>> begin The input

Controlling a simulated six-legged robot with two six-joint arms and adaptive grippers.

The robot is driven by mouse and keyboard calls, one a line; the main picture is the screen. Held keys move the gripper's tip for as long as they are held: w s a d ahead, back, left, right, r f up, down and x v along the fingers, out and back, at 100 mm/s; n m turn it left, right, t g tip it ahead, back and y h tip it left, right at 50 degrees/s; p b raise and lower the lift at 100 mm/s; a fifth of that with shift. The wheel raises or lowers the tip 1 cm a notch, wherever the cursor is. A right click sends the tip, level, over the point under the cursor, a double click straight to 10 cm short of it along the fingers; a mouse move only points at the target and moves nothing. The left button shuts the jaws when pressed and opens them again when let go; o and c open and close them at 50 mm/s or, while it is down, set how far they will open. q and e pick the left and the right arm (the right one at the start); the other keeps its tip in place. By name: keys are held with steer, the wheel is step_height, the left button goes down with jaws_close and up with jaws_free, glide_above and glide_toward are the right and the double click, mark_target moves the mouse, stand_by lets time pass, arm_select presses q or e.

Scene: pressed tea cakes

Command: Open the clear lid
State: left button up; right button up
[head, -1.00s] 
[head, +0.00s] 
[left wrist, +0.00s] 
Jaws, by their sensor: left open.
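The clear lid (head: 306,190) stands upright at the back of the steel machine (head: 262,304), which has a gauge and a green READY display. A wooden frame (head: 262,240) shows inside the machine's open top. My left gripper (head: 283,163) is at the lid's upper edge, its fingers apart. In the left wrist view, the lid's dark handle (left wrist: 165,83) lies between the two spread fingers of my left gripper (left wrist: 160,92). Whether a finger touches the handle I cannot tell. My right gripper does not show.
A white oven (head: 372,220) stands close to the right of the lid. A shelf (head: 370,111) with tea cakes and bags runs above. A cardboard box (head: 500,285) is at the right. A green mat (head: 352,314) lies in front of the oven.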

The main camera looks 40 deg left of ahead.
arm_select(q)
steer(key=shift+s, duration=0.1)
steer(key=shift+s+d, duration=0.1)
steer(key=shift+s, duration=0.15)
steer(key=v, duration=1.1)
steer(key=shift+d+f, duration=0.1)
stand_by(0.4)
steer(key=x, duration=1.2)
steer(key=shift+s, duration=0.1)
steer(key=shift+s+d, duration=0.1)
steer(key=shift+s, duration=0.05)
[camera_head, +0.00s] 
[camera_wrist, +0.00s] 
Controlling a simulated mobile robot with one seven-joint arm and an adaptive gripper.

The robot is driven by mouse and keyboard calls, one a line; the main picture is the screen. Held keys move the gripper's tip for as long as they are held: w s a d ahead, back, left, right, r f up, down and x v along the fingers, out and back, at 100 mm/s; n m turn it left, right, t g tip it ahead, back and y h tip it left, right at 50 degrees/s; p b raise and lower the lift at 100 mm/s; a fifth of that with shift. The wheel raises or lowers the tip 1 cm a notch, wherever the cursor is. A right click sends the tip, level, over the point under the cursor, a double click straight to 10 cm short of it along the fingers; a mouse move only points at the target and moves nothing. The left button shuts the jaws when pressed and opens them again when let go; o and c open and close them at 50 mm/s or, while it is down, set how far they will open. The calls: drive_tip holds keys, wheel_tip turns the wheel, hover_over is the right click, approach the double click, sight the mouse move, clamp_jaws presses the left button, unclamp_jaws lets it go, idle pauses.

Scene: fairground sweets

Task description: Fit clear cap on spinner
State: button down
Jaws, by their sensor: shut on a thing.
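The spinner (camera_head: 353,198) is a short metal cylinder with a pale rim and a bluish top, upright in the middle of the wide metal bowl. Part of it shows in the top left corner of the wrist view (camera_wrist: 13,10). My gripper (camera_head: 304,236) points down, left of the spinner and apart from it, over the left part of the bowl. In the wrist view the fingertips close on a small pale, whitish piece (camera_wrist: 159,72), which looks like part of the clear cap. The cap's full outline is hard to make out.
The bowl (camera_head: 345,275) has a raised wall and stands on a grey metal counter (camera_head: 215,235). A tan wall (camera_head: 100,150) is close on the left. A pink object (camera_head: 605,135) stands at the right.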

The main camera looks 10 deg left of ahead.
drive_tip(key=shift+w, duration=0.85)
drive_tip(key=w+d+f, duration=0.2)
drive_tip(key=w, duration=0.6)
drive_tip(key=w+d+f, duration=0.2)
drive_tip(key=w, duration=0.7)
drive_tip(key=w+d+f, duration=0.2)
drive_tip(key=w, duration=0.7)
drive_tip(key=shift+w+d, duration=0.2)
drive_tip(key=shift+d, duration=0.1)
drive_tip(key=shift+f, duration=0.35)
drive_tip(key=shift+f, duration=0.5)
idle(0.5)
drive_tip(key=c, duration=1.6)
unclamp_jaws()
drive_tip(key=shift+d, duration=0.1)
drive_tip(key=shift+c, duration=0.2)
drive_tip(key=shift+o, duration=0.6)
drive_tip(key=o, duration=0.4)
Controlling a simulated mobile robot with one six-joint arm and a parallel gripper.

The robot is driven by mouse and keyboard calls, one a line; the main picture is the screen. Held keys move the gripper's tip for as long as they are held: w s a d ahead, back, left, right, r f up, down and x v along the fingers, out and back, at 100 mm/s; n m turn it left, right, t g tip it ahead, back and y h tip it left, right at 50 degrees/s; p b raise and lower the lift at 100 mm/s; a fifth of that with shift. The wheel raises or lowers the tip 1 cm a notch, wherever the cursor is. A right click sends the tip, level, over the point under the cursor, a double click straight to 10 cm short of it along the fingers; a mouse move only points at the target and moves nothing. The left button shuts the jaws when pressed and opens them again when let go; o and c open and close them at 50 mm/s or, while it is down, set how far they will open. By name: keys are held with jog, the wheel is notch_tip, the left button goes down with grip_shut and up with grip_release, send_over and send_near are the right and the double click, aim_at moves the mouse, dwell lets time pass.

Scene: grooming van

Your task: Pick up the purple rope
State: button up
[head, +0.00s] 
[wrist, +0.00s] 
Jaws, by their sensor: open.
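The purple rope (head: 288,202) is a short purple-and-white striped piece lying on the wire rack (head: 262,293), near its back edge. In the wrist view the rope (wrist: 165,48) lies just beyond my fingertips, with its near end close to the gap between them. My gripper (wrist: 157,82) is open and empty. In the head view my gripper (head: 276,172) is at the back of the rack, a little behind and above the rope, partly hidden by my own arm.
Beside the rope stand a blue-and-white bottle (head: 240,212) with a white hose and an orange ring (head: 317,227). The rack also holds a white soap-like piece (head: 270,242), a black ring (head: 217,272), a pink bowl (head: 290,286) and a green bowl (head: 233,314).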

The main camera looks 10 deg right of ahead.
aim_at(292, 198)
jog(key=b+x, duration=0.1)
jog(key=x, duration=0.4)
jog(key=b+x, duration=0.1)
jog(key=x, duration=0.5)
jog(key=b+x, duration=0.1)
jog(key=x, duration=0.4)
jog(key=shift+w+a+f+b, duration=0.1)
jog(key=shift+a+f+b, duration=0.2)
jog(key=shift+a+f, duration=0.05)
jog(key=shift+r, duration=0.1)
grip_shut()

>> end The input

• **Request**
Restate all of the entries above precisely.

• **Output of the task**
Controlling a simulated six-legged robot with two six-joint arms and adaptive grippers.

The robot is driven by mouse and keyboard calls, one a line; the main picture is the screen. Held keys move the gripper's tip for as long as they are held: w s a d ahead, back, left, right, r f up, down and x v along the fingers, out and back, at 100 mm/s; n m turn it left, right, t g tip it ahead, back and y h tip it left, right at 50 degrees/s; p b raise and lower the lift at 100 mm/s; a fifth of that with shift. The wheel raises or lowers the tip 1 cm a notch, wherever the cursor is. A right click sends the tip, level, over the point under the cursor, a double click straight to 10 cm short of it along the fingers; a mouse move only points at the target and moves nothing. The left button shuts the jaws when pressed and opens them again when let go; o and c open and close them at 50 mm/s or, while it is down, set how far they will open. q and e pick the left and the right arm (the right one at the start); the other keeps its tip in place. By name: keys are held with steer, the wheel is step_height, the left button goes down with jaws_close and up with jaws_free, glide_above and glide_toward are the right and the double click, mark_target moves the mouse, stand_by lets time pass, arm_select presses q or e.

Scene: pressed tea cakes

Command: Open the clear lid
State: left button up; right button up
[head, -1.00s] 
[head, +0.00s] 
[left wrist, +0.00s] 
Jaws, by their sensor: left open.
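The clear lid (head: 306,190) stands upright at the back of the steel machine (head: 262,304), which has a gauge and a green READY display. A wooden frame (head: 262,240) shows inside the machine's open top. My left gripper (head: 283,163) is at the lid's upper edge, its fingers apart. In the left wrist view, the lid's dark handle (left wrist: 165,83) lies between the two spread fingers of my left gripper (left wrist: 160,92). Whether a finger touches the handle I cannot tell. My right gripper does not show.
A white oven (head: 372,220) stands close to the right of the lid. A shelf (head: 370,111) with tea cakes and bags runs above. A cardboard box (head: 500,285) is at the right. A green mat (head: 352,314) lies in front of the oven.

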The main camera looks 40 deg left of ahead.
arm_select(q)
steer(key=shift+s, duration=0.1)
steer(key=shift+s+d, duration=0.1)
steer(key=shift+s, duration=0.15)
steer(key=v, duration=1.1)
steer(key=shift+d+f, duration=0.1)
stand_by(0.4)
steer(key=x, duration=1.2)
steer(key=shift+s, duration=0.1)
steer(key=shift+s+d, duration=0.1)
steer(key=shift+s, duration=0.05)
[camera_head, +0.00s] 
[camera_wrist, +0.00s] 
Controlling a simulated mobile robot with one seven-joint arm and an adaptive gripper.

The robot is driven by mouse and keyboard calls, one a line; the main picture is the screen. Held keys move the gripper's tip for as long as they are held: w s a d ahead, back, left, right, r f up, down and x v along the fingers, out and back, at 100 mm/s; n m turn it left, right, t g tip it ahead, back and y h tip it left, right at 50 degrees/s; p b raise and lower the lift at 100 mm/s; a fifth of that with shift. The wheel raises or lowers the tip 1 cm a notch, wherever the cursor is. A right click sends the tip, level, over the point under the cursor, a double click straight to 10 cm short of it along the fingers; a mouse move only points at the target and moves nothing. The left button shuts the jaws when pressed and opens them again when let go; o and c open and close them at 50 mm/s or, while it is down, set how far they will open. The calls: drive_tip holds keys, wheel_tip turns the wheel, hover_over is the right click, approach the double click, sight the mouse move, clamp_jaws presses the left button, unclamp_jaws lets it go, idle pauses.

Scene: fairground sweets

Task description: Fit clear cap on spinner
State: button down
Jaws, by their sensor: shut on a thing.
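The spinner (camera_head: 353,198) is a short metal cylinder with a pale rim and a bluish top, upright in the middle of the wide metal bowl. Part of it shows in the top left corner of the wrist view (camera_wrist: 13,10). My gripper (camera_head: 304,236) points down, left of the spinner and apart from it, over the left part of the bowl. In the wrist view the fingertips close on a small pale, whitish piece (camera_wrist: 159,72), which looks like part of the clear cap. The cap's full outline is hard to make out.
The bowl (camera_head: 345,275) has a raised wall and stands on a grey metal counter (camera_head: 215,235). A tan wall (camera_head: 100,150) is close on the left. A pink object (camera_head: 605,135) stands at the right.

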The main camera looks 10 deg left of ahead.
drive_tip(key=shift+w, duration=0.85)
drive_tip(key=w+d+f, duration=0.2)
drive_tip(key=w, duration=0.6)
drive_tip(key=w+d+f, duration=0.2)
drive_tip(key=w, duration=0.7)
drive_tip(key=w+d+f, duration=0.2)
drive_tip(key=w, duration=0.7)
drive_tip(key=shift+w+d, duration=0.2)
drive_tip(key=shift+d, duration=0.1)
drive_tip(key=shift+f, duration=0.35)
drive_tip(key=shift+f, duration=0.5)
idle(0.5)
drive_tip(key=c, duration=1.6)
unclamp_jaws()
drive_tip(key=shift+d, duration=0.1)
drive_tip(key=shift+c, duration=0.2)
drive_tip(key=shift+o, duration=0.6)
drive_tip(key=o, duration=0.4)
Controlling a simulated mobile robot with one six-joint arm and a parallel gripper.

The robot is driven by mouse and keyboard calls, one a line; the main picture is the screen. Held keys move the gripper's tip for as long as they are held: w s a d ahead, back, left, right, r f up, down and x v along the fingers, out and back, at 100 mm/s; n m turn it left, right, t g tip it ahead, back and y h tip it left, right at 50 degrees/s; p b raise and lower the lift at 100 mm/s; a fifth of that with shift. The wheel raises or lowers the tip 1 cm a notch, wherever the cursor is. A right click sends the tip, level, over the point under the cursor, a double click straight to 10 cm short of it along the fingers; a mouse move only points at the target and moves nothing. The left button shuts the jaws when pressed and opens them again when let go; o and c open and close them at 50 mm/s or, while it is down, set how far they will open. By name: keys are held with jog, the wheel is notch_tip, the left button goes down with grip_shut and up with grip_release, send_over and send_near are the right and the double click, aim_at moves the mouse, dwell lets time pass.

Scene: grooming van

Your task: Pick up the purple rope
State: button up
[head, +0.00s] 
[wrist, +0.00s] 
Jaws, by their sensor: open.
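The purple rope (head: 288,202) is a short purple-and-white striped piece lying on the wire rack (head: 262,293), near its back edge. In the wrist view the rope (wrist: 165,48) lies just beyond my fingertips, with its near end close to the gap between them. My gripper (wrist: 157,82) is open and empty. In the head view my gripper (head: 276,172) is at the back of the rack, a little behind and above the rope, partly hidden by my own arm.
Beside the rope stand a blue-and-white bottle (head: 240,212) with a white hose and an orange ring (head: 317,227). The rack also holds a white soap-like piece (head: 270,242), a black ring (head: 217,272), a pink bowl (head: 290,286) and a green bowl (head: 233,314).

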The main camera looks 10 deg right of ahead.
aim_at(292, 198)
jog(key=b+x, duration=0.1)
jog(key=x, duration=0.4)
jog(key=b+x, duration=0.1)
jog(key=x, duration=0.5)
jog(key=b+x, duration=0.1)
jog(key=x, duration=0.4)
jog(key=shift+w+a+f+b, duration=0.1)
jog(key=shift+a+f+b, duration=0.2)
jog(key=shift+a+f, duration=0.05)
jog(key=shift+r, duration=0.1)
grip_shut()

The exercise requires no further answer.